(WHAT TO PRODUCE) Omit all pictures and transcribe only the lines in the entries below that run from the line with "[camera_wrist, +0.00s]" through the line with "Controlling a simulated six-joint".

** START **

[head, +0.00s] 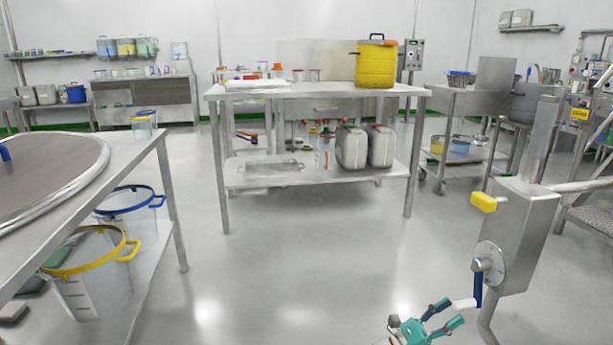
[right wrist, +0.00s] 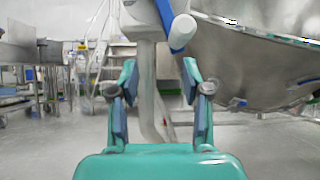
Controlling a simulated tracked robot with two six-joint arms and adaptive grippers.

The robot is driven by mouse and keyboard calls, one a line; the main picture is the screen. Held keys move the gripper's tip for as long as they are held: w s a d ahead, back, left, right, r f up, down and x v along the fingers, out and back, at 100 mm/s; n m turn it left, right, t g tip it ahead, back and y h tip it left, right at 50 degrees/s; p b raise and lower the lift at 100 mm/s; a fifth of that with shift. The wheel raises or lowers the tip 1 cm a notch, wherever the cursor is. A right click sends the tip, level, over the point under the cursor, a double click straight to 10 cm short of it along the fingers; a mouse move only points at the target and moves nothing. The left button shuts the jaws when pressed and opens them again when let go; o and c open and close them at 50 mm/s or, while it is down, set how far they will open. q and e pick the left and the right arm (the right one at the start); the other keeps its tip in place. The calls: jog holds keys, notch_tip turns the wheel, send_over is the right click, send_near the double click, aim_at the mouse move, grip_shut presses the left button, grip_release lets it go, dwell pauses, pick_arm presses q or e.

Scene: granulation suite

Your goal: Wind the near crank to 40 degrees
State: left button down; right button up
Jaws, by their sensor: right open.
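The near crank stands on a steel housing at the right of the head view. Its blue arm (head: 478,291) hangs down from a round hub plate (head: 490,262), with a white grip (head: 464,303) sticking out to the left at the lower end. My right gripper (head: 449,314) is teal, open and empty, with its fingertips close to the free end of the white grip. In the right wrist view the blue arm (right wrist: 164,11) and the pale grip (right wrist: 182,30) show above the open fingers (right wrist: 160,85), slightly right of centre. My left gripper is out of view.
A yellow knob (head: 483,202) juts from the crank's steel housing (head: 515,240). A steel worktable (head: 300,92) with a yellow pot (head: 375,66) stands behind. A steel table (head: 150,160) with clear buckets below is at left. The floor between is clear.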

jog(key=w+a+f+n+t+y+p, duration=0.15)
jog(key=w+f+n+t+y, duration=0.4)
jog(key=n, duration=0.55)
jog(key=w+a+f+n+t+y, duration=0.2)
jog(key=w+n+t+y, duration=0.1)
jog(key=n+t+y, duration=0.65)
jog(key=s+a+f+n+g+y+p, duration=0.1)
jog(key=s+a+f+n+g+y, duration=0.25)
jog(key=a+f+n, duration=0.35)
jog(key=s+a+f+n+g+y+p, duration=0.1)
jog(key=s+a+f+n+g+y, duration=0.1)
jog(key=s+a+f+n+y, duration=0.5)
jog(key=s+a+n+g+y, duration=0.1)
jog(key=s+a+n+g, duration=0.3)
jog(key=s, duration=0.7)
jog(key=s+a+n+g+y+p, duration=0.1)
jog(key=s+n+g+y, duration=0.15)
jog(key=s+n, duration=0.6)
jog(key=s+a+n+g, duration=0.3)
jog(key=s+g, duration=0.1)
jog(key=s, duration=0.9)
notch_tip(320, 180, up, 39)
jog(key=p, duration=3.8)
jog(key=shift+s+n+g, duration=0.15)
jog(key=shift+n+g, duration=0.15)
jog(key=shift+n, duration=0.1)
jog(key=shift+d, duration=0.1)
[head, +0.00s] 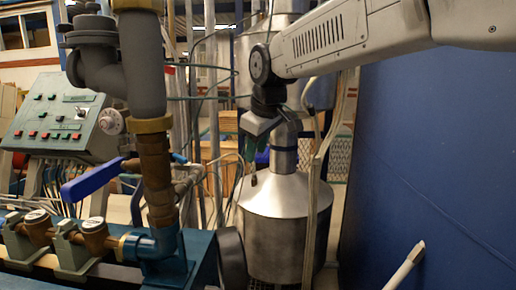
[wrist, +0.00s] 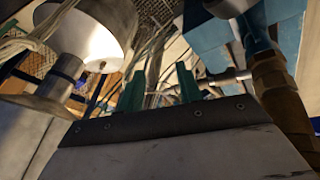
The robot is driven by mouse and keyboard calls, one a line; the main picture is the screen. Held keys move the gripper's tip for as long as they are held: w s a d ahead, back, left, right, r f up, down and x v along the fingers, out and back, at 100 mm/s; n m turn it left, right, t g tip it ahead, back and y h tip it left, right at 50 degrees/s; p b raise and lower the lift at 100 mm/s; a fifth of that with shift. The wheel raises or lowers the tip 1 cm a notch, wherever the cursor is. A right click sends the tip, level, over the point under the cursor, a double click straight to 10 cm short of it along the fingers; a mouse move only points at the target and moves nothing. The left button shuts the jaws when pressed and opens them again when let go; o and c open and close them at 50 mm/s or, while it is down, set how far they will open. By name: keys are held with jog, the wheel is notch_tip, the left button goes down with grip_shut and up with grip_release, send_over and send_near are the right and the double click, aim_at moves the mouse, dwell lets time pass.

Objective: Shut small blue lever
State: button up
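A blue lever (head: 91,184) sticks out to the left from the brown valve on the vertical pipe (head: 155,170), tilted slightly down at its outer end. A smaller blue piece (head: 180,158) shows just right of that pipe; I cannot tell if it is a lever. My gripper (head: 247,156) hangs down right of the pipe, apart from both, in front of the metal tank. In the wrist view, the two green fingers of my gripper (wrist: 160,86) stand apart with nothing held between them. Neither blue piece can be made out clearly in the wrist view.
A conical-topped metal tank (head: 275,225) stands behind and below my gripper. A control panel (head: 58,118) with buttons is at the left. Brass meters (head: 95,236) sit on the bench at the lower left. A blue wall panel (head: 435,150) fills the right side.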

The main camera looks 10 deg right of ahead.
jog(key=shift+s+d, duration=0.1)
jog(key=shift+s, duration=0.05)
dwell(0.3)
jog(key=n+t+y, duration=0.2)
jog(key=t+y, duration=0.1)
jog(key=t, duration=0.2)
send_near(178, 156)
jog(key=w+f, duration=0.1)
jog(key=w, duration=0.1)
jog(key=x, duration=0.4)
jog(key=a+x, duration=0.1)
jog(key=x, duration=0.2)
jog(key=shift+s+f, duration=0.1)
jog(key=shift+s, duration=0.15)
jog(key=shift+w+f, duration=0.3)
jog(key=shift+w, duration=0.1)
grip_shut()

** END **
** START **

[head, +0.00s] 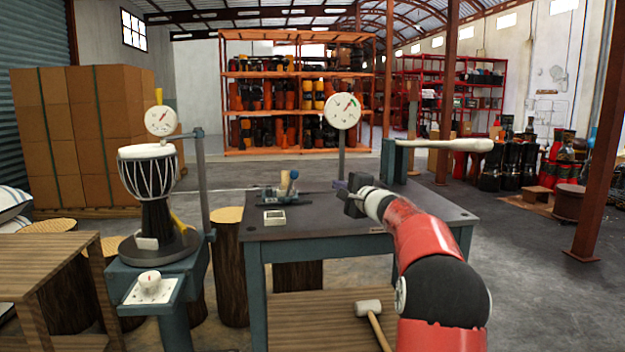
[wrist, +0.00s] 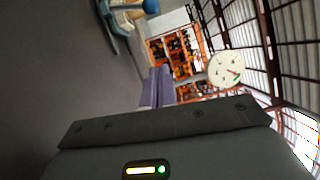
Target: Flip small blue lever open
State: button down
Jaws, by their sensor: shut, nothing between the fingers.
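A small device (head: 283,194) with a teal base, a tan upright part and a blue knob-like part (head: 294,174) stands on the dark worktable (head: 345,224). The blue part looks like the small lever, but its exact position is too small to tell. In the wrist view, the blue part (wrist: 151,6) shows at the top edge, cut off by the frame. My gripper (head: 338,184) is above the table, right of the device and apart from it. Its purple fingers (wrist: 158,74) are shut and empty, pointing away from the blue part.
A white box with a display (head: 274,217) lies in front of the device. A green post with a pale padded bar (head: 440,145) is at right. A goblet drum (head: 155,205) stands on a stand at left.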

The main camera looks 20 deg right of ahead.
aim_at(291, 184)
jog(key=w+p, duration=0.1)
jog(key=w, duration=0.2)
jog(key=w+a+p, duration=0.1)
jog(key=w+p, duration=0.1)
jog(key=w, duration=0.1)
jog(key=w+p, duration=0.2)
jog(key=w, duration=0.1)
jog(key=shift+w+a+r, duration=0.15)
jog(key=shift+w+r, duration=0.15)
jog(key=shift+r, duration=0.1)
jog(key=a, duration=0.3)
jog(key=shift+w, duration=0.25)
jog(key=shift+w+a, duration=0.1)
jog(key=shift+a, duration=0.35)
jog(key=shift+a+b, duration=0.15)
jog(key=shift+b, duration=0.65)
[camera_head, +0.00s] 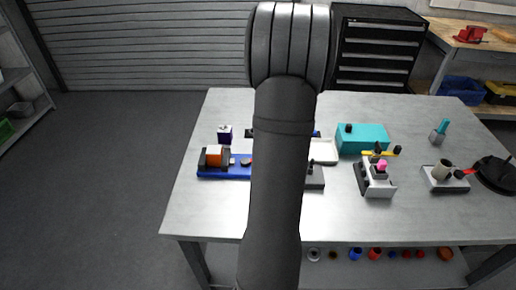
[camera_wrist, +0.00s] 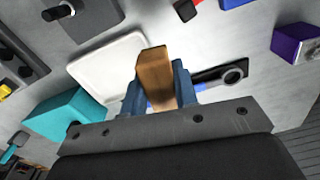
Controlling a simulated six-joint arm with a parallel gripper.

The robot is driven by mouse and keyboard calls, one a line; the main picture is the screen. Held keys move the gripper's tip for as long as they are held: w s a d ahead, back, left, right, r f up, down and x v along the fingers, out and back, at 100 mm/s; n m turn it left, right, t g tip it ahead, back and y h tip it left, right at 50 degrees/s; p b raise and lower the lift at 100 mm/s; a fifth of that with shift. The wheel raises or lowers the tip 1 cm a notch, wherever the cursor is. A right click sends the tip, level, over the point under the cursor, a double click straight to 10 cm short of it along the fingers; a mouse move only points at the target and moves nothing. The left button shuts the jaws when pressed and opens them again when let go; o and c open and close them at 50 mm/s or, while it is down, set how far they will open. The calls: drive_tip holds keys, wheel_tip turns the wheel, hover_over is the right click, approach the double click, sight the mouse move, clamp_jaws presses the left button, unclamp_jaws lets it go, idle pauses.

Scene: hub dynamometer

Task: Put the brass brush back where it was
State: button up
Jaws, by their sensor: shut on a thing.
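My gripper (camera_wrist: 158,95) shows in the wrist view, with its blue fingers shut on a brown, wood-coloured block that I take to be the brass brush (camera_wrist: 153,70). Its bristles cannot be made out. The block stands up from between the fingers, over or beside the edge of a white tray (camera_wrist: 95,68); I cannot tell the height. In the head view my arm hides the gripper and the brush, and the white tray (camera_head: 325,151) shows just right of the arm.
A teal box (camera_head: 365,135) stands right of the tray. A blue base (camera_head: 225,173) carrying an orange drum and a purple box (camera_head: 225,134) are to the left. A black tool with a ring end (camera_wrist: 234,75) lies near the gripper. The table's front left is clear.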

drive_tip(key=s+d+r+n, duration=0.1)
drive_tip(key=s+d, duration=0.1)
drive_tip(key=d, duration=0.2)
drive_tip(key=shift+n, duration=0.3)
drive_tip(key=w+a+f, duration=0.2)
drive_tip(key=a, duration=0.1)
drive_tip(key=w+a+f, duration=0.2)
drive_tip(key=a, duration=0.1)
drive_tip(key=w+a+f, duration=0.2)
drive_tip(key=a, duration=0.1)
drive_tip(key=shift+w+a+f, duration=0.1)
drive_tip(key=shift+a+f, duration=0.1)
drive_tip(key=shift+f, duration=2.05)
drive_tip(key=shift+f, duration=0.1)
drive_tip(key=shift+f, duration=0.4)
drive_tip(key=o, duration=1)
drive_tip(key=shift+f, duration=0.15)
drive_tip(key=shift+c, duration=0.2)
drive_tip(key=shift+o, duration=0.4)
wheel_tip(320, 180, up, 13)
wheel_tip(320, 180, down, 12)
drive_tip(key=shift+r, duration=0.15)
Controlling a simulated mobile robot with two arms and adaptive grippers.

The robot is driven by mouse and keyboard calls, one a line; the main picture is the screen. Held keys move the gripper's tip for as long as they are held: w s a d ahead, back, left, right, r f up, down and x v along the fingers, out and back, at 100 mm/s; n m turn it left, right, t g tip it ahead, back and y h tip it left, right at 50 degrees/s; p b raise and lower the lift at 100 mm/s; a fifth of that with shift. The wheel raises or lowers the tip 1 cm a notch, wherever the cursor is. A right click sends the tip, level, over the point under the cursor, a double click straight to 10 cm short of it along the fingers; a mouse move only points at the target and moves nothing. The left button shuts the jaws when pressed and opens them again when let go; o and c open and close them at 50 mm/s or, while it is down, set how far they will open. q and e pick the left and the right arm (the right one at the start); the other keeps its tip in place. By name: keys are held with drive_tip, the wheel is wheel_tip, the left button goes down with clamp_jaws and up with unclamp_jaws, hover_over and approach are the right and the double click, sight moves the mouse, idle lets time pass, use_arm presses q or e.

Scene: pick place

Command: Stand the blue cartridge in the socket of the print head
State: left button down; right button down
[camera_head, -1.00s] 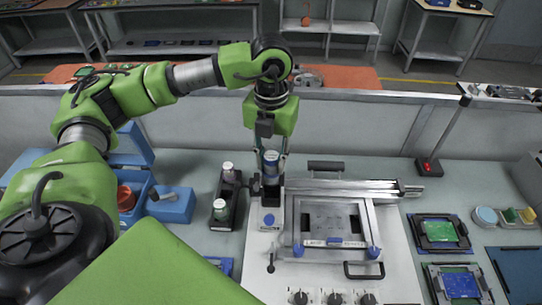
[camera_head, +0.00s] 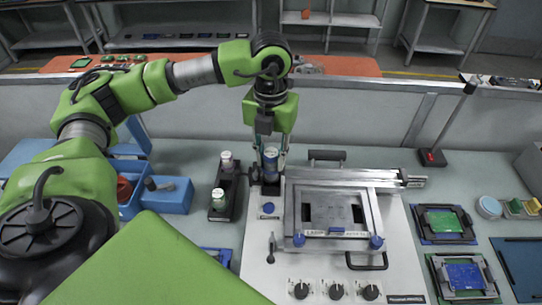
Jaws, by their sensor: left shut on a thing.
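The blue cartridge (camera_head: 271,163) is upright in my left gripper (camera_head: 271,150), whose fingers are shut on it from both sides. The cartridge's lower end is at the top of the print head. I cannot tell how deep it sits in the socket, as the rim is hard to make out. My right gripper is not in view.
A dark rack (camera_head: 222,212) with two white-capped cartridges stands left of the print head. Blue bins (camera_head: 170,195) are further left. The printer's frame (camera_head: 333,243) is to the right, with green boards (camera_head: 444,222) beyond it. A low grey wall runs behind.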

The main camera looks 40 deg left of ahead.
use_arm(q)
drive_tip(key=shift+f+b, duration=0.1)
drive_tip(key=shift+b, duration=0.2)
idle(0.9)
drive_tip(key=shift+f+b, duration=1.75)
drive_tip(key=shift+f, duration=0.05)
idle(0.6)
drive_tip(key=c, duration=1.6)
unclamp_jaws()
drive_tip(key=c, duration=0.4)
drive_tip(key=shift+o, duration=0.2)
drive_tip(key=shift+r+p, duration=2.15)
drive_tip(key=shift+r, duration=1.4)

** END **

(RESPONSE BELOW)
[camera_wrist, +0.00s] 
Controlling a simulated six-joint arm with a parallel gripper.

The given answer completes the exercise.